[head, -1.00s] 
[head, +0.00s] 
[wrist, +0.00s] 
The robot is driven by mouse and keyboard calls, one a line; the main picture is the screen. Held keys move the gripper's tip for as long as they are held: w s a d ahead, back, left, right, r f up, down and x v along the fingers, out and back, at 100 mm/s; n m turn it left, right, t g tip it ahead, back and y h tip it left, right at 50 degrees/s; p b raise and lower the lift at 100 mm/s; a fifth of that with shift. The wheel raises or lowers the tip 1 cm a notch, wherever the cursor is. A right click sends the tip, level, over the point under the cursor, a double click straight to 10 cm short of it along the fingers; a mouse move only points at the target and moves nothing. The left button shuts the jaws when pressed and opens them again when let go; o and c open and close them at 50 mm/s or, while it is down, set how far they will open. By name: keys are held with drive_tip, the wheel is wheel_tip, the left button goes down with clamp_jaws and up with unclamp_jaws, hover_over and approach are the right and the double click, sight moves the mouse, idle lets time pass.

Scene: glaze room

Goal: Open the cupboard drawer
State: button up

### REQUIREMENTS
From the listing, tally every line with the word "button" in it and give only the tally.

### RESULT
2